- **INFORMATION SHOWN**
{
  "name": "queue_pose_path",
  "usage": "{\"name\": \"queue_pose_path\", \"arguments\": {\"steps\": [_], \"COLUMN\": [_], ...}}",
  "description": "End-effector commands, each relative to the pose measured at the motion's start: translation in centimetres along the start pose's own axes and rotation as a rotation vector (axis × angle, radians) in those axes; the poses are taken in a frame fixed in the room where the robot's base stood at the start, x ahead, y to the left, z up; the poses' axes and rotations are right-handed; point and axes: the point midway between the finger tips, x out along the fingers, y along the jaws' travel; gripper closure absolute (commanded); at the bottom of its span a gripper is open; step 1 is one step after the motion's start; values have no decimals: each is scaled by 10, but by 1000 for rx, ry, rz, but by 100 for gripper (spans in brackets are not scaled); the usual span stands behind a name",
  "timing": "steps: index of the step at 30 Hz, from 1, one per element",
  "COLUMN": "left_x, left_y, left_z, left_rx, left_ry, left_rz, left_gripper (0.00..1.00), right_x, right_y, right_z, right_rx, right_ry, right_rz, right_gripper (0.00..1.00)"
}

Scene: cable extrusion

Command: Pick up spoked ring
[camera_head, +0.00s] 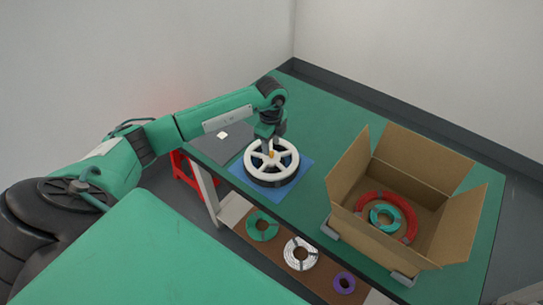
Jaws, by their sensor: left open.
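The spoked ring (257,160) is white with several spokes and a dark lower part. It lies on a blue mat (296,180) on the green table, left of the box. My left gripper (271,152) points down over the middle of the ring, with its fingertips at or just above the spokes; I cannot tell whether they touch. It is open, and its fingers are small and partly hidden. My right gripper does not show.
An open cardboard box (454,228) on the table's right holds a red ring (363,200) and a teal ring (374,215). A lower shelf holds a green coil (262,218), a white coil (290,257) and a purple ring (344,275). The table's back is clear.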

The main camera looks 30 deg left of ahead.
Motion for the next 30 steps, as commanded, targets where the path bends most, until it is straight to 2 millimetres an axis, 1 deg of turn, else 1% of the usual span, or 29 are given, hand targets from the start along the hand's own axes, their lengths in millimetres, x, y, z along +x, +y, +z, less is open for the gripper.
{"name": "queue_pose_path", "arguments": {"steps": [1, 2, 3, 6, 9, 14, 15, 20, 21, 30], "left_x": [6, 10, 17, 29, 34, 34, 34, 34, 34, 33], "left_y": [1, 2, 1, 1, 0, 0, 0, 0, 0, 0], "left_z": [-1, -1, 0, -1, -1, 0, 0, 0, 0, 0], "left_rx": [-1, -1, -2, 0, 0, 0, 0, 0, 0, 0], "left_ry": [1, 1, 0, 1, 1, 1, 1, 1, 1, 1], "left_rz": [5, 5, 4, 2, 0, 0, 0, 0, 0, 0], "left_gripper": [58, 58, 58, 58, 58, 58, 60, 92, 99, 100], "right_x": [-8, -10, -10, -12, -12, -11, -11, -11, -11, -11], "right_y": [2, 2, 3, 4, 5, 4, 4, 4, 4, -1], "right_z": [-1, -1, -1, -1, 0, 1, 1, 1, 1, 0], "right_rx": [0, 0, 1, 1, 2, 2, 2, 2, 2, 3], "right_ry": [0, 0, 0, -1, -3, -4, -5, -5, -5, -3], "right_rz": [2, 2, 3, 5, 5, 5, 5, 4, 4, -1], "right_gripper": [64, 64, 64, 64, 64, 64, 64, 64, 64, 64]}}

- **PROBLEM STATEMENT**
Pictures are to be left out; repeat all the remaining data exactly.

- **RESPONSE TO THE EXERCISE**
{
  "name": "queue_pose_path",
  "usage": "{\"name\": \"queue_pose_path\", \"arguments\": {\"steps\": [_], \"COLUMN\": [_], ...}}",
  "description": "End-effector commands, each relative to the pose measured at the motion's start: translation in centimetres along the start pose's own axes and rotation as a rotation vector (axis × angle, radians) in those axes; the poses are taken in a frame fixed in the room where the robot's base stood at the start, x ahead, y to the left, z up; the poses' axes and rotations are right-handed; point and axes: the point midway between the finger tips, x out along the fingers, y along the jaws' travel; gripper closure absolute (commanded); at the bottom of its span a gripper is open; step 1 is one step after the motion's start; values have no decimals: each is scaled by 10, but by 1000 for rx, ry, rz, but by 100 for gripper (spans in brackets are not scaled); the usual span stands behind a name",
  "timing": "steps: index of the step at 30 Hz, from 1, one per element",
  "COLUMN": "left_x, left_y, left_z, left_rx, left_ry, left_rz, left_gripper (0.00..1.00), right_x, right_y, right_z, right_rx, right_ry, right_rz, right_gripper (0.00..1.00)"
}

Scene: cable extrusion

Command: Pick up spoked ring
[camera_head, +0.00s] 
Jaws, by their sensor: left open.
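The spoked ring (257,160) is white with several spokes and a dark lower part. It lies on a blue mat (296,180) on the green table, left of the box. My left gripper (271,152) points down over the middle of the ring, with its fingertips at or just above the spokes; I cannot tell whether they touch. It is open, and its fingers are small and partly hidden. My right gripper does not show.
An open cardboard box (454,228) on the table's right holds a red ring (363,200) and a teal ring (374,215). A lower shelf holds a green coil (262,218), a white coil (290,257) and a purple ring (344,275). The table's back is clear.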

The main camera looks 30 deg left of ahead.
Motion for the next 30 steps, as commanded, targets where the path bends most, until it is straight to 2 millimetres an axis, 1 deg of turn, else 1% of the usual span, or 29 are given, hand targets from the start along the hand's own axes, their lengths in millimetres, x, y, z along +x, +y, +z, less is open for the gripper.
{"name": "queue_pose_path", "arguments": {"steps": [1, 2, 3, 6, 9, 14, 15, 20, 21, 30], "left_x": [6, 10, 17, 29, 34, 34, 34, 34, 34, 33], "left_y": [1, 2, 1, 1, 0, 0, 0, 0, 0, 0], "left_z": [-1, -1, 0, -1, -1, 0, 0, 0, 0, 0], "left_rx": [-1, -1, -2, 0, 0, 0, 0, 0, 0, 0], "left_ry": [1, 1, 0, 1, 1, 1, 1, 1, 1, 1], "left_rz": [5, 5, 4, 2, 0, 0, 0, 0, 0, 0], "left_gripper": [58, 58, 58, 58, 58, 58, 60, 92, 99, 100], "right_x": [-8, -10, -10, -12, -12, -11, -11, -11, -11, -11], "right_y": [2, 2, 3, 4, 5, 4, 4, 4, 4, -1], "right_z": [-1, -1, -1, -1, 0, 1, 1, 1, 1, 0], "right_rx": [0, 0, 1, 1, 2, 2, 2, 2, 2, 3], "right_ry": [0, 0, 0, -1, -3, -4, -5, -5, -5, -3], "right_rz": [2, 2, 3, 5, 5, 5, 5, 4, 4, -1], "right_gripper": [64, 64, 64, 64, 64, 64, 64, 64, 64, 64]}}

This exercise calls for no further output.